▸ **Exercise instructions**
Can you write out all the lines word for word, with no pictures?

Saved entries
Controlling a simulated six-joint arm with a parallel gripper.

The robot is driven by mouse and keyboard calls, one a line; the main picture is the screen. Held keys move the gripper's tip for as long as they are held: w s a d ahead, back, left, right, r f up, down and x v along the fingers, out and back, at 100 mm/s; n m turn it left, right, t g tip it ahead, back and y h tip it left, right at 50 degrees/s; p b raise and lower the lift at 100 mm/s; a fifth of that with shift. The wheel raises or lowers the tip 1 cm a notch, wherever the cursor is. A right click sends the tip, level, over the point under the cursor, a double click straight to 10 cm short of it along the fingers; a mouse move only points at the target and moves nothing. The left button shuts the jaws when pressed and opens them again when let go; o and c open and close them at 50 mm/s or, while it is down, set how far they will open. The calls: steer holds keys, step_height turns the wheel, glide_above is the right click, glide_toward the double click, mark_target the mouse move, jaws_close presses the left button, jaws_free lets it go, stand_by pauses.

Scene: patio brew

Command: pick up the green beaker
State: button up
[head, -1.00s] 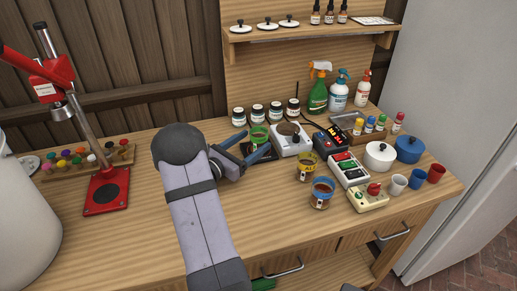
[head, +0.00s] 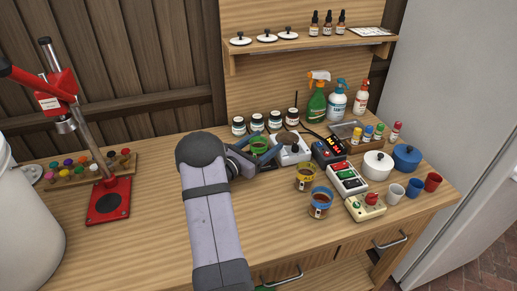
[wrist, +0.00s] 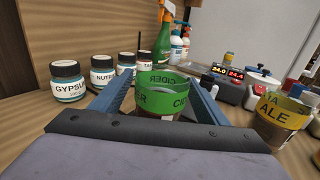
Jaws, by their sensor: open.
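The green beaker (head: 259,151), with a "CIDER" label, stands upright on the bench near the jars. In the wrist view the green beaker (wrist: 165,103) sits between my two blue fingers, one on each side. My gripper (head: 264,144) is open around it. In the wrist view my gripper (wrist: 163,86) shows a finger close to each side of the beaker; I cannot tell whether either touches it. The beaker's lower part is hidden by my gripper body in the wrist view.
A yellow-banded beaker (head: 305,178) and a blue-banded beaker (head: 320,203) stand in front right. The bench's front left (head: 130,240) is clear.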

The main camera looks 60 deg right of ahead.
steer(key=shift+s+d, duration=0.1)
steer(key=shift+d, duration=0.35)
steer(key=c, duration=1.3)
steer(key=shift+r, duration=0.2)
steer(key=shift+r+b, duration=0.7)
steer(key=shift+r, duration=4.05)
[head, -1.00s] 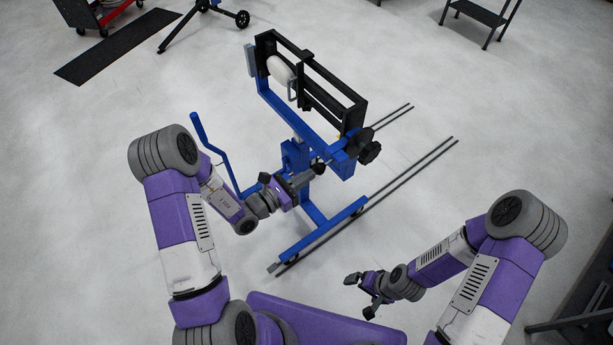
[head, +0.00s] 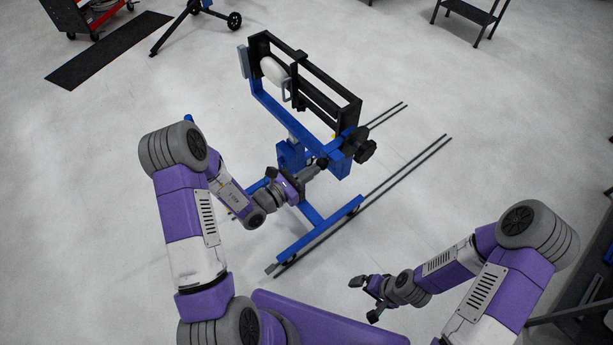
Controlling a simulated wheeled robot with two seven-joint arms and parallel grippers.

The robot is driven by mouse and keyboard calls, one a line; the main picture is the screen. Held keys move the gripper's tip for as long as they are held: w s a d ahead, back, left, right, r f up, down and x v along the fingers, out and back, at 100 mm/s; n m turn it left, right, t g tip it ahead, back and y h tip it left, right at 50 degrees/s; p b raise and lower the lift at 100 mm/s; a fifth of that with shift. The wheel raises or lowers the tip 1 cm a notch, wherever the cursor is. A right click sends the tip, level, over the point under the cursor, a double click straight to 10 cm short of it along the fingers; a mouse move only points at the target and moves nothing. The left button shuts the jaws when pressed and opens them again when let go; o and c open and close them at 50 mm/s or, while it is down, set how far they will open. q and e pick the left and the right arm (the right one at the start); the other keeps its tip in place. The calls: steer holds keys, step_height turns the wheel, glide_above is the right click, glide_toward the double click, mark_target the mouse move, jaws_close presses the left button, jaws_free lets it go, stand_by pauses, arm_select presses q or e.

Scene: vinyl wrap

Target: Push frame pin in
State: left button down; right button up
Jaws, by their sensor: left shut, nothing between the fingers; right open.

▸ **Correct answer**
Controlling a simulated six-joint arm with a parallel gripper.

The robot is driven by mouse and keyboard calls, one a line; the main picture is the screen. Held keys move the gripper's tip for as long as they are held: w s a d ahead, back, left, right, r f up, down and x v along the fingers, out and back, at 100 mm/s; n m turn it left, right, t g tip it ahead, back and y h tip it left, right at 50 degrees/s; p b raise and lower the lift at 100 mm/s; a fifth of that with shift. The wheel raises or lowers the tip 1 cm a notch, wherever the cursor is. A right click sends the tip, level, over the point under the cursor, a double click straight to 10 cm short of it along the fingers; a mouse move only points at the target and moves nothing. The left button shuts the jaws when pressed and opens them again when let go; o and c open and close them at 50 mm/s or, while it is down, set how far they will open. The calls: steer holds keys, step_height turns the wheel, glide_above is the right click, glide_toward the double click, mark_target the mouse move, jaws_close presses the left button, jaws_free lets it go, stand_by pauses.

Scene: patio brew

Command: pick up the green beaker
State: button up
[head, -1.00s] 
[head, +0.00s] 
[wrist, +0.00s] 
Jaws, by their sensor: open.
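The green beaker (head: 259,151), with a "CIDER" label, stands upright on the bench near the jars. In the wrist view the green beaker (wrist: 165,103) sits between my two blue fingers, one on each side. My gripper (head: 264,144) is open around it. In the wrist view my gripper (wrist: 163,86) shows a finger close to each side of the beaker; I cannot tell whether either touches it. The beaker's lower part is hidden by my gripper body in the wrist view.
A yellow-banded beaker (head: 305,178) and a blue-banded beaker (head: 320,203) stand in front right. The bench's front left (head: 130,240) is clear.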

The main camera looks 60 deg right of ahead.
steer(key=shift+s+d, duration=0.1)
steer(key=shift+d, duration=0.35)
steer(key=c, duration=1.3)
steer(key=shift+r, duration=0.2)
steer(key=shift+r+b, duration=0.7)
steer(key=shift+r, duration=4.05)
[head, -1.00s] 
[head, +0.00s] 
Controlling a simulated wheeled robot with two seven-joint arms and parallel grippers.

The robot is driven by mouse and keyboard calls, one a line; the main picture is the screen. Held keys move the gripper's tip for as long as they are held: w s a d ahead, back, left, right, r f up, down and x v along the fingers, out and back, at 100 mm/s; n m turn it left, right, t g tip it ahead, back and y h tip it left, right at 50 degrees/s; p b raise and lower the lift at 100 mm/s; a fifth of that with shift. The wheel raises or lowers the tip 1 cm a notch, wherever the cursor is. A right click sends the tip, level, over the point under the cursor, a double click straight to 10 cm short of it along the fingers; a mouse move only points at the target and moves nothing. The left button shuts the jaws when pressed and opens them again when let go; o and c open and close them at 50 mm/s or, while it is down, set how far they will open. q and e pick the left and the right arm (the right one at the start); the other keeps its tip in place. The calls: steer holds keys, step_height turns the wheel, glide_above is the right click, glide_toward the double click, mark_target the mouse move, jaws_close presses the left button, jaws_free lets it go, stand_by pauses, arm_select presses q or e.

Scene: vinyl wrap

Target: Push frame pin in
State: left button down; right button up
Jaws, by their sensor: left shut, nothing between the fingers; right open.

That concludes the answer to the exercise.